- **Request**
Below is a listing to write out in full, exactly as given, without its pictures.

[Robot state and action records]
★ ★ ★ ★ ★ ★ ★

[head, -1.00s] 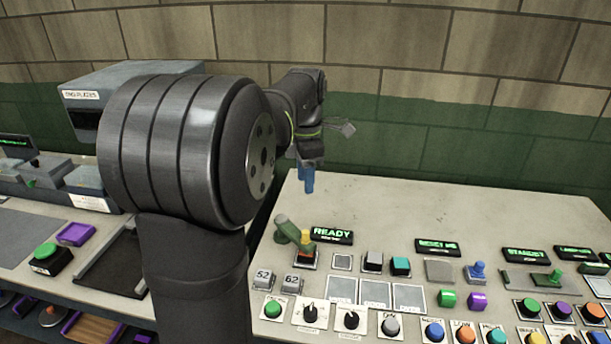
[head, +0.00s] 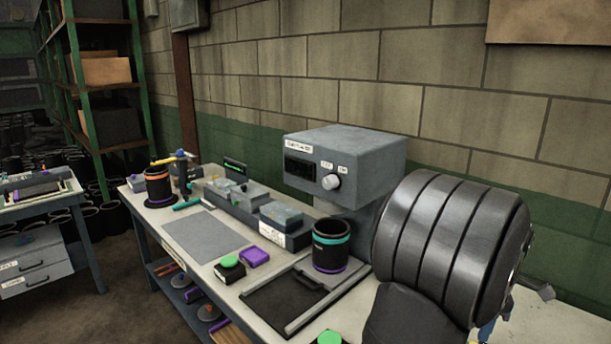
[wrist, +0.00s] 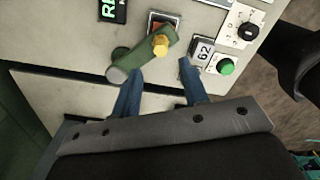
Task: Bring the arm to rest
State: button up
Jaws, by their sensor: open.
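My gripper (wrist: 160,84) is open in the wrist view, its two blue fingers apart with nothing between them. In the wrist view I cannot tell the exact gap between the fingertips and the lever. In the head view my dark arm fills the lower right and hides most of the gripper.
A workbench (head: 186,250) runs to the left. It bears a grey machine (head: 345,160), a black sleeve with coloured bands (head: 331,245), another sleeve (head: 158,187) and a slide tray (head: 285,305). A green button (wrist: 227,66) sits on the panel. Green shelving (head: 85,100) stands at the back left.

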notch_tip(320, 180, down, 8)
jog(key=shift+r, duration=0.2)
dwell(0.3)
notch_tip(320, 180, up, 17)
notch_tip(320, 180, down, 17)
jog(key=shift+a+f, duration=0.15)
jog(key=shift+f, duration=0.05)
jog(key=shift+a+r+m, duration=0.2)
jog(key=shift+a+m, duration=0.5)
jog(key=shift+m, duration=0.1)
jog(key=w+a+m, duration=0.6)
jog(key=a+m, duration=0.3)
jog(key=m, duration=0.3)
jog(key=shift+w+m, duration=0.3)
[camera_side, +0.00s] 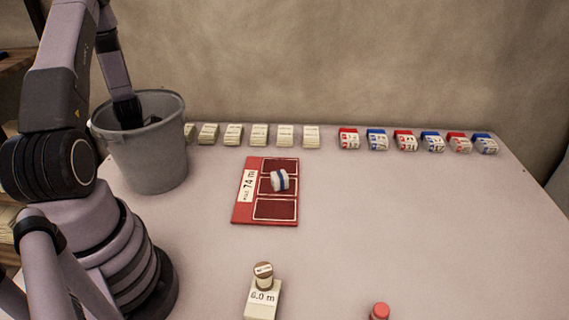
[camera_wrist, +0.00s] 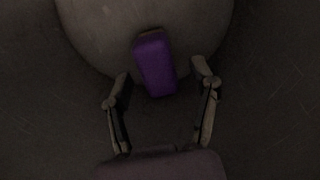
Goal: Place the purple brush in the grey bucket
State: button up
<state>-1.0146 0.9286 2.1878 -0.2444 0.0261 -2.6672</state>
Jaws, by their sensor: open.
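The grey bucket (camera_side: 150,165) stands on the table at the left, next to my arm. My gripper (camera_side: 128,112) reaches down into its mouth, and the bucket wall hides the fingertips in the side view. In the wrist view my gripper (camera_wrist: 163,88) has its two fingers spread apart. The purple brush (camera_wrist: 154,64) shows beyond and between the fingers, inside the dark bucket, against a lighter round area. No finger visibly presses on it. The brush is hidden in the side view.
A red tray (camera_side: 240,212) holding a white and blue item (camera_side: 279,181) lies right of the bucket. Rows of small labelled blocks (camera_side: 259,134) line the back edge. A labelled block (camera_side: 262,298) and a red-topped object (camera_side: 380,311) stand in front. The right side of the table is clear.

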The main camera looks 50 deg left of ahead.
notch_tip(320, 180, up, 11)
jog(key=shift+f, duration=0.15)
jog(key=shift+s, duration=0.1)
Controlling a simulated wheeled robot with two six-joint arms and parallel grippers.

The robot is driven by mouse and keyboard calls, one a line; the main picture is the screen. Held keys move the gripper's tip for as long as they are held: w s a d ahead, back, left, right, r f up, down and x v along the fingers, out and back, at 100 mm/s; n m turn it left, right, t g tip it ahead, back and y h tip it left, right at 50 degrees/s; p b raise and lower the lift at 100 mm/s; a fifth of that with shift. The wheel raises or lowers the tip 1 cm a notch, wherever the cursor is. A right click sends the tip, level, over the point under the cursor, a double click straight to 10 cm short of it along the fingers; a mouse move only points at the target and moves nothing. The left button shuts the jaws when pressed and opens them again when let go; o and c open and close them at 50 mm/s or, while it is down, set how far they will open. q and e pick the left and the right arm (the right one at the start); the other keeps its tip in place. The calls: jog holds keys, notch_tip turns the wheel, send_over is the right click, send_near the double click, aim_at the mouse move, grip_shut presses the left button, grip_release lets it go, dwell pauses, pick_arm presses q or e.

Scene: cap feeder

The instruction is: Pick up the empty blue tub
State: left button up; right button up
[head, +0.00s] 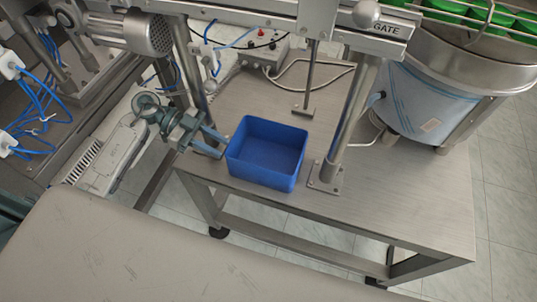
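The blue tub (266,168) is a square open box, upright on the grey metal table. Its inside looks empty. My left gripper (225,147) comes in from the left, its two fingers apart and pointing at the tub's left side. The fingertips are very close to that wall; I cannot tell whether they touch it. Nothing shows between the fingers. My right gripper is not in view.
A metal post (350,125) with a foot plate stands just right of the tub. A thin rod with a foot (304,110) is behind it. A control box (262,50) with cables sits at the back. A large round feeder bowl (437,85) stands at the right. The table's front right is clear.

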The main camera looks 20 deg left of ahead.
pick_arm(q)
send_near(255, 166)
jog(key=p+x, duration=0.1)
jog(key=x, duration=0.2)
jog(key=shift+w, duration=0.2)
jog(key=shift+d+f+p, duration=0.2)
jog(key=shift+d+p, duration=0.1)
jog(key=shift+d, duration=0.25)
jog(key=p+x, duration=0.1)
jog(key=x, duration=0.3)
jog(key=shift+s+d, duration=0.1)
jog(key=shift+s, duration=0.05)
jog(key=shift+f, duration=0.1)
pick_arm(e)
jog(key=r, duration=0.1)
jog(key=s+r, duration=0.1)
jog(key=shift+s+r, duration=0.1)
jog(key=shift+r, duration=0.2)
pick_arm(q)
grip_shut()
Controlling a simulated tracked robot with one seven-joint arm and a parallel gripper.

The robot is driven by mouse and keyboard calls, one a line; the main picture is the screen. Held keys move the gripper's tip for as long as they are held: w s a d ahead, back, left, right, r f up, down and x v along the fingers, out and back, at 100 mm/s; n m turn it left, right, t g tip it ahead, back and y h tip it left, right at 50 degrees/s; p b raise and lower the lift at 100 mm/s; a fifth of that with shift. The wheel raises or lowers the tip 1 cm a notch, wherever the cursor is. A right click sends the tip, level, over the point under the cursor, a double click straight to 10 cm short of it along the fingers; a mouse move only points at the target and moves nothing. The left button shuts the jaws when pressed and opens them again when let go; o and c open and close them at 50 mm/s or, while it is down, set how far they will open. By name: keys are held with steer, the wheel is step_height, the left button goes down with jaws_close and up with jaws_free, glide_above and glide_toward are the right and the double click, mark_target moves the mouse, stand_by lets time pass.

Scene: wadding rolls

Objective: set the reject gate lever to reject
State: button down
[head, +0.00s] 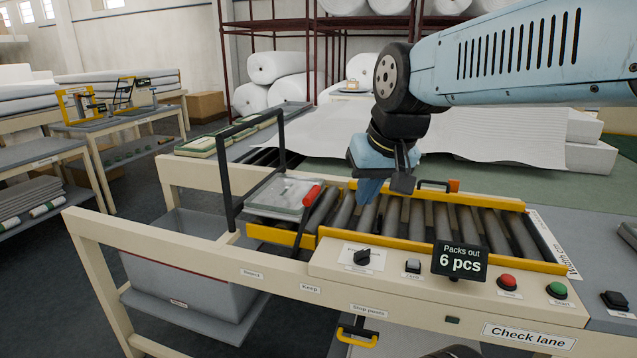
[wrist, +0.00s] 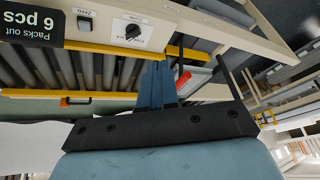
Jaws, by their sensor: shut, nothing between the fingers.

★ ★ ★ ★ ★ ★ ★

- **The solution**
[head, -1.00s] 
[head, +0.00s] 
[wrist, +0.00s] 
Task: Bring the arm to rest
State: button up
Jaws, by their sensor: open.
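My gripper (wrist: 160,84) is open in the wrist view, its two blue fingers apart with nothing between them. In the wrist view I cannot tell the exact gap between the fingertips and the lever. In the head view my dark arm fills the lower right and hides most of the gripper.
A workbench (head: 186,250) runs to the left. It bears a grey machine (head: 345,160), a black sleeve with coloured bands (head: 331,245), another sleeve (head: 158,187) and a slide tray (head: 285,305). A green button (wrist: 227,66) sits on the panel. Green shelving (head: 85,100) stands at the back left.

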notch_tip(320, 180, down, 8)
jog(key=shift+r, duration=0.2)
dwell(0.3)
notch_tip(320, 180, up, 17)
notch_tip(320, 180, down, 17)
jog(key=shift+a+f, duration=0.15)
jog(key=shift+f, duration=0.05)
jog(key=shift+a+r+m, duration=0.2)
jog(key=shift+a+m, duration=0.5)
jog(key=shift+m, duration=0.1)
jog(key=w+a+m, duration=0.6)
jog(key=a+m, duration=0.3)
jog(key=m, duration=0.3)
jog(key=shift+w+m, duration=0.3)
[camera_side, +0.00s] 
[camera_wrist, +0.00s] 
Goal: Place the purple brush in the grey bucket
State: button up
<state>-1.0146 0.9286 2.1878 -0.2444 0.0261 -2.6672</state>
Jaws, by their sensor: open.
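The grey bucket (camera_side: 150,165) stands on the table at the left, next to my arm. My gripper (camera_side: 128,112) reaches down into its mouth, and the bucket wall hides the fingertips in the side view. In the wrist view my gripper (camera_wrist: 163,88) has its two fingers spread apart. The purple brush (camera_wrist: 154,64) shows beyond and between the fingers, inside the dark bucket, against a lighter round area. No finger visibly presses on it. The brush is hidden in the side view.
A red tray (camera_side: 240,212) holding a white and blue item (camera_side: 279,181) lies right of the bucket. Rows of small labelled blocks (camera_side: 259,134) line the back edge. A labelled block (camera_side: 262,298) and a red-topped object (camera_side: 380,311) stand in front. The right side of the table is clear.

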The main camera looks 50 deg left of ahead.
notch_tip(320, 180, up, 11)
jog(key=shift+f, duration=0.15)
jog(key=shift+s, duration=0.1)
Controlling a simulated wheeled robot with two six-joint arms and parallel grippers.

The robot is driven by mouse and keyboard calls, one a line; the main picture is the screen. Held keys move the gripper's tip for as long as they are held: w s a d ahead, back, left, right, r f up, down and x v along the fingers, out and back, at 100 mm/s; n m turn it left, right, t g tip it ahead, back and y h tip it left, right at 50 degrees/s; p b raise and lower the lift at 100 mm/s; a fifth of that with shift. The wheel raises or lowers the tip 1 cm a notch, wherever the cursor is. A right click sends the tip, level, over the point under the cursor, a double click straight to 10 cm short of it along the fingers; a mouse move only points at the target and moves nothing. The left button shuts the jaws when pressed and opens them again when let go; o and c open and close them at 50 mm/s or, while it is down, set how far they will open. q and e pick the left and the right arm (the right one at the start); the other keeps its tip in place. The calls: jog holds keys, notch_tip turns the wheel, send_over is the right click, send_near the double click, aim_at the mouse move, grip_shut presses the left button, grip_release lets it go, dwell pauses, pick_arm presses q or e.

Scene: cap feeder

The instruction is: Pick up the empty blue tub
State: left button up; right button up
[head, +0.00s] 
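The blue tub (266,168) is a square open box, upright on the grey metal table. Its inside looks empty. My left gripper (225,147) comes in from the left, its two fingers apart and pointing at the tub's left side. The fingertips are very close to that wall; I cannot tell whether they touch it. Nothing shows between the fingers. My right gripper is not in view.
A metal post (350,125) with a foot plate stands just right of the tub. A thin rod with a foot (304,110) is behind it. A control box (262,50) with cables sits at the back. A large round feeder bowl (437,85) stands at the right. The table's front right is clear.

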The main camera looks 20 deg left of ahead.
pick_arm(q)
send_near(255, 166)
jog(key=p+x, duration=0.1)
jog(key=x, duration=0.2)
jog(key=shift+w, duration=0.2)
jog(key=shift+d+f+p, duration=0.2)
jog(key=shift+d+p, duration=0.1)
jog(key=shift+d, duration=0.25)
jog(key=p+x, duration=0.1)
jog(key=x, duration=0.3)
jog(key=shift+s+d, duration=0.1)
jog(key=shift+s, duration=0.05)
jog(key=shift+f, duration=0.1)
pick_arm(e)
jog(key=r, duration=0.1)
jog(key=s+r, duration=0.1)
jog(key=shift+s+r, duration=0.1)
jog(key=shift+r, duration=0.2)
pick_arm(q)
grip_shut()
Controlling a simulated tracked robot with one seven-joint arm and a parallel gripper.

The robot is driven by mouse and keyboard calls, one a line; the main picture is the screen. Held keys move the gripper's tip for as long as they are held: w s a d ahead, back, left, right, r f up, down and x v along the fingers, out and back, at 100 mm/s; n m turn it left, right, t g tip it ahead, back and y h tip it left, right at 50 degrees/s; p b raise and lower the lift at 100 mm/s; a fifth of that with shift. The wheel raises or lowers the tip 1 cm a notch, wherever the cursor is. A right click sends the tip, level, over the point under the cursor, a double click straight to 10 cm short of it along the fingers; a mouse move only points at the target and moves nothing. The left button shuts the jaws when pressed and opens them again when let go; o and c open and close them at 50 mm/s or, while it is down, set how far they will open. By name: keys are held with steer, the wheel is step_height, the left button goes down with jaws_close and up with jaws_free, glide_above and glide_toward are the right and the double click, mark_target moves the mouse, stand_by lets time pass.

Scene: wadding rolls

Objective: set the reject gate lever to reject
State: button down
[head, +0.00s] 
[wrist, +0.00s] 
Jaws, by their sensor: shut, nothing between the fingers.

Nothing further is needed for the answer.